**What to do**
Print the range of lines that opens with the line containing "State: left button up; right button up" and closes with the last line of the listing. Include both ends; print nothing more.

**Source material**
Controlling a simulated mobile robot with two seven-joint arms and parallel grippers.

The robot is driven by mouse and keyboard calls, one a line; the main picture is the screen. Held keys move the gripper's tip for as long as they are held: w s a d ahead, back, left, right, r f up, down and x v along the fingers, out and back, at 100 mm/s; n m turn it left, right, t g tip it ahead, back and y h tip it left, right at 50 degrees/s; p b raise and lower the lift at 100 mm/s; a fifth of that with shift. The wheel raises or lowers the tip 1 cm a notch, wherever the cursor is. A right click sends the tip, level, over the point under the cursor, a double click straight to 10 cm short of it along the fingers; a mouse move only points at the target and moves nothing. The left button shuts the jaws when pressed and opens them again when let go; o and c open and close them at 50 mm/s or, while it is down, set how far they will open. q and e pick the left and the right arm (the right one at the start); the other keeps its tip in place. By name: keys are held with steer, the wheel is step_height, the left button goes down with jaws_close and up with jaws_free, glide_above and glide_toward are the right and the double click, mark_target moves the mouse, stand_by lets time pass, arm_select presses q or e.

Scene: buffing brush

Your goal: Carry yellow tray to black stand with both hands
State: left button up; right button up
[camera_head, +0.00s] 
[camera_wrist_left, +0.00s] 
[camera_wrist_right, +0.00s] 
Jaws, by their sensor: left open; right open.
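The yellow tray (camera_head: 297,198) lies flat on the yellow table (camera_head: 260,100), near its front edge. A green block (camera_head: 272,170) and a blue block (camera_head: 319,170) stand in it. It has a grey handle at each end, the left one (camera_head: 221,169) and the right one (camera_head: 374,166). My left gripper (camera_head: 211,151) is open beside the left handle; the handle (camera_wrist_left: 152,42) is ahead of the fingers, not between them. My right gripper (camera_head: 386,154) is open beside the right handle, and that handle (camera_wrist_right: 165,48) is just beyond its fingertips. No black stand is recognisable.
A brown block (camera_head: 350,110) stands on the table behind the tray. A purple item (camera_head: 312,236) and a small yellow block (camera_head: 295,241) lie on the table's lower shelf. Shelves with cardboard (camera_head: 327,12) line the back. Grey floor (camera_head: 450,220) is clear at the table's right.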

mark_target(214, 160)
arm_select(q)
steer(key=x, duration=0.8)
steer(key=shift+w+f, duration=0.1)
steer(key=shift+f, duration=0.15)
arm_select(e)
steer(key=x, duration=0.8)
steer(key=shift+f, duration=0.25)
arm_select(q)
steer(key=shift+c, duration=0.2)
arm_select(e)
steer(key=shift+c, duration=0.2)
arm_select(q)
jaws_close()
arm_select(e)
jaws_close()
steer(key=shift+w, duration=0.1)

**Final result**
State: left button up; right button up
[camera_head, +0.00s] 
[camera_wrist_left, +0.00s] 
[camera_wrist_right, +0.00s] 
Jaws, by their sensor: left open; right open.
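The yellow tray (camera_head: 297,198) lies flat on the yellow table (camera_head: 260,100), near its front edge. A green block (camera_head: 272,170) and a blue block (camera_head: 319,170) stand in it. It has a grey handle at each end, the left one (camera_head: 221,169) and the right one (camera_head: 374,166). My left gripper (camera_head: 211,151) is open beside the left handle; the handle (camera_wrist_left: 152,42) is ahead of the fingers, not between them. My right gripper (camera_head: 386,154) is open beside the right handle, and that handle (camera_wrist_right: 165,48) is just beyond its fingertips. No black stand is recognisable.
A brown block (camera_head: 350,110) stands on the table behind the tray. A purple item (camera_head: 312,236) and a small yellow block (camera_head: 295,241) lie on the table's lower shelf. Shelves with cardboard (camera_head: 327,12) line the back. Grey floor (camera_head: 450,220) is clear at the table's right.

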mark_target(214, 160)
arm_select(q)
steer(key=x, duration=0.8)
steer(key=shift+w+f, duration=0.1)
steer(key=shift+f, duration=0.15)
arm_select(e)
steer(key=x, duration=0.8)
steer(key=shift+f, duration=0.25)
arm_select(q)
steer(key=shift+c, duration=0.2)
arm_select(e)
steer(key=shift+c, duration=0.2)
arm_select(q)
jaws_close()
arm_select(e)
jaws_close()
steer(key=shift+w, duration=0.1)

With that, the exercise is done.